Exercise goal: Keep the pictures out and restate every record exactly.

==== Given records ====

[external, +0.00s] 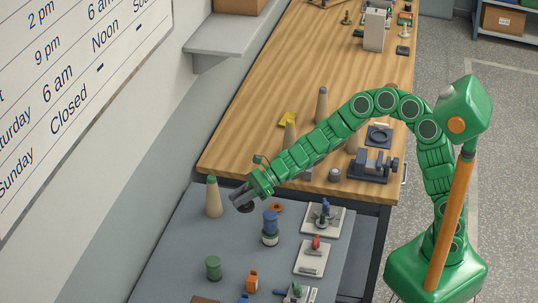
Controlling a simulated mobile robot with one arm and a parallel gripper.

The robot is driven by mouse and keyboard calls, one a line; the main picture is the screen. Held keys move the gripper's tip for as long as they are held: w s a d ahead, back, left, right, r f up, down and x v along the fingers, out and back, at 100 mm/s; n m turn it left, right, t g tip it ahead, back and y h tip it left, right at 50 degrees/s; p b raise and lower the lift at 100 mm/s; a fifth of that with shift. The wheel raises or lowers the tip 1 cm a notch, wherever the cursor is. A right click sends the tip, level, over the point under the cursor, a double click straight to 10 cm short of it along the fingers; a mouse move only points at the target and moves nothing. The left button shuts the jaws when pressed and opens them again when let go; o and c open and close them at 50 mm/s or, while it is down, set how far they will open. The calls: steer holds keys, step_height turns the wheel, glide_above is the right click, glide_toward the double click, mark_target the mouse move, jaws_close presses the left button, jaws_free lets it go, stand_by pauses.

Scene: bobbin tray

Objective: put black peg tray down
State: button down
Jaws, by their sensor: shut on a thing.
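My gripper (241,197) is at the end of the green arm, over the far part of the grey table (175,262). It is shut on a small dark thing, which I take to be the black peg tray (246,208). Only a bit of it shows below the fingers, and its shape is too small to make out. It is close above the grey top; I cannot tell whether it touches.
A tan cone with a green tip (213,197) stands just left of my gripper. A blue and white bobbin (270,228) and an orange ring (276,207) are close on the right. White boards with fixtures (323,218) lie further right. The wooden bench (255,135) adjoins behind.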

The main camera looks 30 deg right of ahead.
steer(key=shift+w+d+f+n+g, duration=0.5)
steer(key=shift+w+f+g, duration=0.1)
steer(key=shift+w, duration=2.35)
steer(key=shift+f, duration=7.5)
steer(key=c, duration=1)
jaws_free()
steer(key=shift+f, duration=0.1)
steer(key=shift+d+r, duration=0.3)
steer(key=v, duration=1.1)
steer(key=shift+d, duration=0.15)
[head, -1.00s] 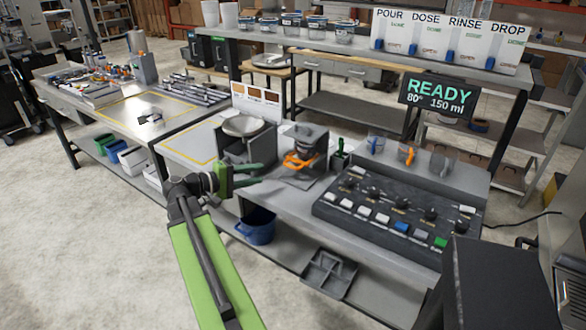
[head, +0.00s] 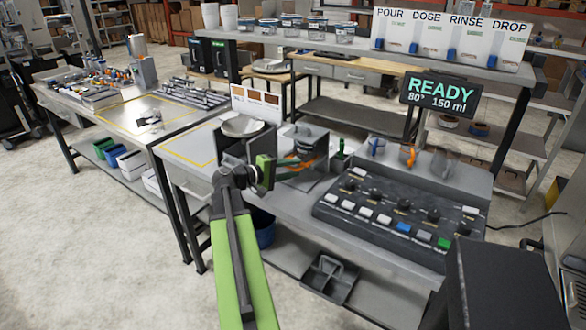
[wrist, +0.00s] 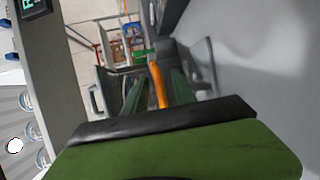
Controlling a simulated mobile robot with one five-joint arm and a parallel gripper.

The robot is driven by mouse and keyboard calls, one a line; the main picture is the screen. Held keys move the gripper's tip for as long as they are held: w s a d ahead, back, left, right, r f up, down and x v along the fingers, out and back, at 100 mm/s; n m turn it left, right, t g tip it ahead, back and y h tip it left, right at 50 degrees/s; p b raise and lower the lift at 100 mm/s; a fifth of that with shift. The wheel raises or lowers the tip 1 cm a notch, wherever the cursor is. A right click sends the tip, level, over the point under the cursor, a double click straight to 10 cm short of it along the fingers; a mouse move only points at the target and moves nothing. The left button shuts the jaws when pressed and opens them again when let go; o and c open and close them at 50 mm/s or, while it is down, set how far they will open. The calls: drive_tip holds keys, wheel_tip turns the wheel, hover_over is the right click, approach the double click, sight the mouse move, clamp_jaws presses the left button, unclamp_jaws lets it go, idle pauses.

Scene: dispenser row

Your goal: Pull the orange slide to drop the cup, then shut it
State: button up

====

Reply to the task:
[external, +0.00s] 
Controlling a simulated mobile robot with one arm and a parallel gripper.

The robot is driven by mouse and keyboard calls, one a line; the main picture is the screen. Held keys move the gripper's tip for as long as they are held: w s a d ahead, back, left, right, r f up, down and x v along the fingers, out and back, at 100 mm/s; n m turn it left, right, t g tip it ahead, back and y h tip it left, right at 50 degrees/s; p b raise and lower the lift at 100 mm/s; a fifth of that with shift. The wheel raises or lowers the tip 1 cm a notch, wherever the cursor is. A right click sends the tip, level, over the point under the cursor, a double click straight to 10 cm short of it along the fingers; a mouse move only points at the target and moves nothing. The left button shuts the jaws when pressed and opens them again when let go; o and c open and close them at 50 mm/s or, while it is down, set how far they will open. The calls: steer holds keys, step_height turns the wheel, glide_above is the right click, glide_toward the double click, mark_target the mouse move, jaws_close presses the left button, jaws_free lets it go, stand_by pauses.

Scene: bobbin tray

Objective: put black peg tray down
State: button down
Jaws, by their sensor: shut on a thing.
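My gripper (241,197) is at the end of the green arm, over the far part of the grey table (175,262). It is shut on a small dark thing, which I take to be the black peg tray (246,208). Only a bit of it shows below the fingers, and its shape is too small to make out. It is close above the grey top; I cannot tell whether it touches.
A tan cone with a green tip (213,197) stands just left of my gripper. A blue and white bobbin (270,228) and an orange ring (276,207) are close on the right. White boards with fixtures (323,218) lie further right. The wooden bench (255,135) adjoins behind.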

The main camera looks 30 deg right of ahead.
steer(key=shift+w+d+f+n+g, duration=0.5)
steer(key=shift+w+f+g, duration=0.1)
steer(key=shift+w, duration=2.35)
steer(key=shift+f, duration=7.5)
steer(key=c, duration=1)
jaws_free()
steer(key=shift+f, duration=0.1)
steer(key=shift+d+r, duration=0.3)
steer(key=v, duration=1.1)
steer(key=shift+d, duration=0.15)
[head, -1.00s] 
[head, +0.00s] 
[wrist, +0.00s] 
Controlling a simulated mobile robot with one five-joint arm and a parallel gripper.

The robot is driven by mouse and keyboard calls, one a line; the main picture is the screen. Held keys move the gripper's tip for as long as they are held: w s a d ahead, back, left, right, r f up, down and x v along the fingers, out and back, at 100 mm/s; n m turn it left, right, t g tip it ahead, back and y h tip it left, right at 50 degrees/s; p b raise and lower the lift at 100 mm/s; a fifth of that with shift. The wheel raises or lowers the tip 1 cm a notch, wherever the cursor is. A right click sends the tip, level, over the point under the cursor, a double click straight to 10 cm short of it along the fingers; a mouse move only points at the target and moves nothing. The left button shuts the jaws when pressed and opens them again when let go; o and c open and close them at 50 mm/s or, while it is down, set how far they will open. The calls: drive_tip holds keys, wheel_tip turns the wheel, hover_over is the right click, approach the double click, sight the mouse move, clamp_jaws presses the left button, unclamp_jaws lets it go, idle pauses.

Scene: dispenser row

Your goal: Pull the orange slide to drop the cup, then shut it
State: button up

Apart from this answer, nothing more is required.